Moscow-Pyongyang ties reach ‘new, strategic level’: Lavrov

Seoul, Oct 19 (EFE).- Russian Foreign Minister Sergey Lavrov said Thursday that relations between Moscow and Pyongyang have reached a “new, strategic level,” at a time of heightened wariness of the relationship among the West and its allies.
“After the landmark summit between President [Vladimir] Putin and North Korean leader Kim Jong-un at the Vostochny spaceport on September 13, we can say confidently that these relations have reached a qualitatively new, strategic level,” Lavrov said at the start of his meeting with his North Korean counterpart Choe Sun-hui in Pyongyang, according to the Russian state news agency Tass.
Lavrov noted that the countries celebrate 75 years of relations since the former Soviet Union on Oct. 12, 1948 became the first country to recognize North Korea, which had proclaimed itself an independent state a month earlier.
The Russian foreign minister also highlighted that Moscow “helped North Korea develop its national economy, science, culture, and education,” Tass said.
“We will always remember the priceless contribution to the development of our relations that was made my Comrade Kim Il-jung and later by Comrade Kim Jong-il,” Lavrov stressed.

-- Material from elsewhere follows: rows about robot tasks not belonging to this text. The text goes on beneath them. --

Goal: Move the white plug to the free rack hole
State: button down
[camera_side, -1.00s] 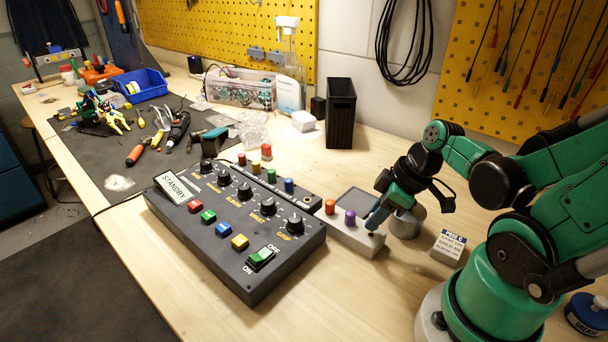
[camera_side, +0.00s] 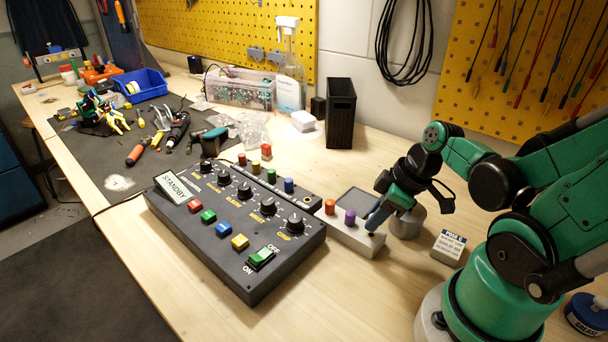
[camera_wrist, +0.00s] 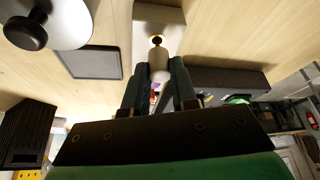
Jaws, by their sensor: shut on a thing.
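My gripper (camera_wrist: 158,82) is shut on the white plug (camera_wrist: 158,60), which shows between the two dark fingers in the wrist view. A brass-coloured piece and a dark spot show just beyond the plug, against the pale block; I cannot tell whether the plug is seated or clear. In the side view my gripper (camera_side: 373,226) is low at the right end of a light grey block (camera_side: 345,238) and hides most of the plug. An orange plug (camera_side: 330,207) and a purple plug (camera_side: 350,216) stand in this block. A black rack strip (camera_side: 314,197) holds several coloured plugs; its right end has no plug.
The dark control console (camera_side: 235,225) with knobs and coloured buttons lies left of the block. A tall black bin (camera_side: 340,115) stands behind.

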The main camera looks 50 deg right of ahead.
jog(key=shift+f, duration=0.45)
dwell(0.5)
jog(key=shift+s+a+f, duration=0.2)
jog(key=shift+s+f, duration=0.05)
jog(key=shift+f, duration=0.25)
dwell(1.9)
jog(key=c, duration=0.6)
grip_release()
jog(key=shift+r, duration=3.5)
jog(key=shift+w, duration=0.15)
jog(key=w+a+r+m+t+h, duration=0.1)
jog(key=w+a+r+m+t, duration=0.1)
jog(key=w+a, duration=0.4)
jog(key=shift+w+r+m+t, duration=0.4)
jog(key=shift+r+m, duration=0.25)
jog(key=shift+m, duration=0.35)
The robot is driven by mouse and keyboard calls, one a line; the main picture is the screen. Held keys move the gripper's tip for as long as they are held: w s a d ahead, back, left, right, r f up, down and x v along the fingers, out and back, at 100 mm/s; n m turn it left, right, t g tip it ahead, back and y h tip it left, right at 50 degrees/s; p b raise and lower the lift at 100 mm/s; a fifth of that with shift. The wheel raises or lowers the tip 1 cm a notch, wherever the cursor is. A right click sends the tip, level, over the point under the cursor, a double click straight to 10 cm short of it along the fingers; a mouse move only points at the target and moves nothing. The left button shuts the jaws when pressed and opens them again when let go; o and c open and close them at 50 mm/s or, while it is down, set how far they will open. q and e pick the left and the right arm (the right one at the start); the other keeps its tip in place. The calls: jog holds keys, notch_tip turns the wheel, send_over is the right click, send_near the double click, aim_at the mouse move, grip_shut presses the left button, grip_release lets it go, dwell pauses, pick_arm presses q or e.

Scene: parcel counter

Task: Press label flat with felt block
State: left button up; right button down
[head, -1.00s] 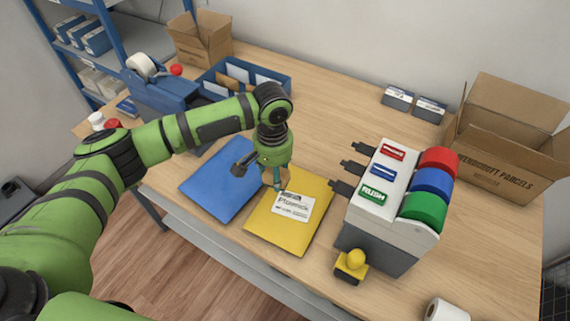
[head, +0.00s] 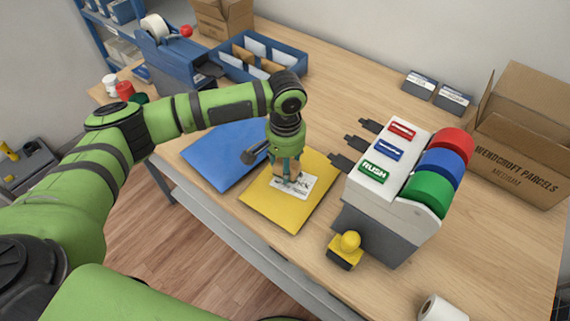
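A yellow padded envelope (head: 268,208) lies near the front edge of the counter. A white printed label (head: 300,188) is on it; its left part is hidden by my left gripper. My left gripper (head: 286,176) points down over the label's upper left. A small tan block, which looks like the felt block (head: 281,172), shows between its fingers, mostly hidden. It is at or just above the label; contact cannot be told. My right gripper is not in view.
A blue envelope (head: 222,158) lies left of the yellow one. A blue divided tray (head: 262,58) and open carton (head: 520,140) stand farther back.

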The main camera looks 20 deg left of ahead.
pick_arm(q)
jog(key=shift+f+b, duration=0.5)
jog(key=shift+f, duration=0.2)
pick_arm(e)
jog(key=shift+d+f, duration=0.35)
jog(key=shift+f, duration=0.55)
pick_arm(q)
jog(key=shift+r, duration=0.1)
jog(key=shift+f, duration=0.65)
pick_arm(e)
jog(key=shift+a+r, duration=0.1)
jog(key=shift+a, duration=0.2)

Choe, also quoted by Tass, assured that “frequent meetings between the two countries’ foreign ministers, which help strengthen friendly ties, serve as a proof that North Korean-Russian bilateral relations, which have a long history of friendship, are demonstrating development dynamic, developing vigorously.”
Lavrov arrived in Pyongyang on Wednesday for a two-day visit and said then that this trip will accelerate the implementation of the agreements reached between the leaders of both countries last month.
Although the details of the summit between Kim and Russian President Vladimir Putin at the Vostochny Cosmodrome have not been made public, Moscow assured that it provided space for military and space cooperation between the two countries.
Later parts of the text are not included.